Direito Condominial - Suse Paula Duarte Cruz Kleiber
advogada especialista em direito condominial e tem vasta experiência no segmento. Atua na área há mais de 20 anos. Além disso, é consultora jurídica, palestrante, membro efetivo da Comissão de Direito Processual Civil da OAB-SP, subseção Santana e de Direito Imobiliário e Urbanístico de Osasco/SP e Jundiaí/SP. Autora do livro
Terceirização de mão de obra nos condomínios, será que sabemos como contratar tais empresas?

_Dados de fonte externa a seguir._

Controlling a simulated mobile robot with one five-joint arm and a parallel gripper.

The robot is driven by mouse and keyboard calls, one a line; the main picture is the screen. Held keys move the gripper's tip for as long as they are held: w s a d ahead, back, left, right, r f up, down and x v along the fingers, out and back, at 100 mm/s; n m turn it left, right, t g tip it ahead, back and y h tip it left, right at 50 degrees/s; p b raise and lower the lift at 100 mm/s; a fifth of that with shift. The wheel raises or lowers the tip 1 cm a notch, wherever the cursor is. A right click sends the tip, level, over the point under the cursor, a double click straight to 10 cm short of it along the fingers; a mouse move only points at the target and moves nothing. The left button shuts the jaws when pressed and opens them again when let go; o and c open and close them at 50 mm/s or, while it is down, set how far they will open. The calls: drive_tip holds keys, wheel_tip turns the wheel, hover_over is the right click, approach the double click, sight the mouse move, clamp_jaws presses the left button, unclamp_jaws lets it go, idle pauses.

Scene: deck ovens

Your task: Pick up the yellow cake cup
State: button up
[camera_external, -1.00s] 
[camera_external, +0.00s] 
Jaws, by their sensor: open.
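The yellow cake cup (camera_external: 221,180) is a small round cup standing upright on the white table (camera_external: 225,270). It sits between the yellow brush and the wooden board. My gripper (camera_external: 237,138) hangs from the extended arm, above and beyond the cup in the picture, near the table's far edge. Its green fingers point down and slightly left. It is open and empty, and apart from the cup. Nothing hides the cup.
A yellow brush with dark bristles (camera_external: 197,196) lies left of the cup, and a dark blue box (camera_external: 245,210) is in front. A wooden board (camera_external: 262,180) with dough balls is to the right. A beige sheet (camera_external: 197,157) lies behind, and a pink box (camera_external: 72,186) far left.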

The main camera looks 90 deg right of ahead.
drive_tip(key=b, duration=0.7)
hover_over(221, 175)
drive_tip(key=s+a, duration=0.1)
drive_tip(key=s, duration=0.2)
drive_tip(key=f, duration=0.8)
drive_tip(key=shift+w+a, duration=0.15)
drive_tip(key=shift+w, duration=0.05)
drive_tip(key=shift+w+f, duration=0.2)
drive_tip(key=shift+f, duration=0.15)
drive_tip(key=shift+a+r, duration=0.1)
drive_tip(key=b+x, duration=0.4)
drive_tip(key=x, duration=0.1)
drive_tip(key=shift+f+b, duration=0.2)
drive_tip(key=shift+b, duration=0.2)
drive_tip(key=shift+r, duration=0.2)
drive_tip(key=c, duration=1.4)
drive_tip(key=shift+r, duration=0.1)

Minhas áreas de maior atuação como advogada, são as de direito civil e processual civil, mas por advogar para condomínios é claro que já atuei muito na área trabalhista e não posso deixar de acompanhar as questões mais relevantes.
Desde o início da minha carreira como advogada na seara condominial muito me intrigava a questão das terceirizações de mão de obra, afinal, muitos empregadores contratavam sem observar o registro nas carteiras de trabalho, o pagamento correto de horas extras e de demais verbas, dentre várias outras situações que maculam as relações de emprego pelo nosso país afora. Sabemos, também, que ao empregador é demasiadamente caro os custos com encargos da folha de pagamento, o que, para alguns justificaria a ausência do cumprimento de todas as regras vigentes nessas relações celetistas.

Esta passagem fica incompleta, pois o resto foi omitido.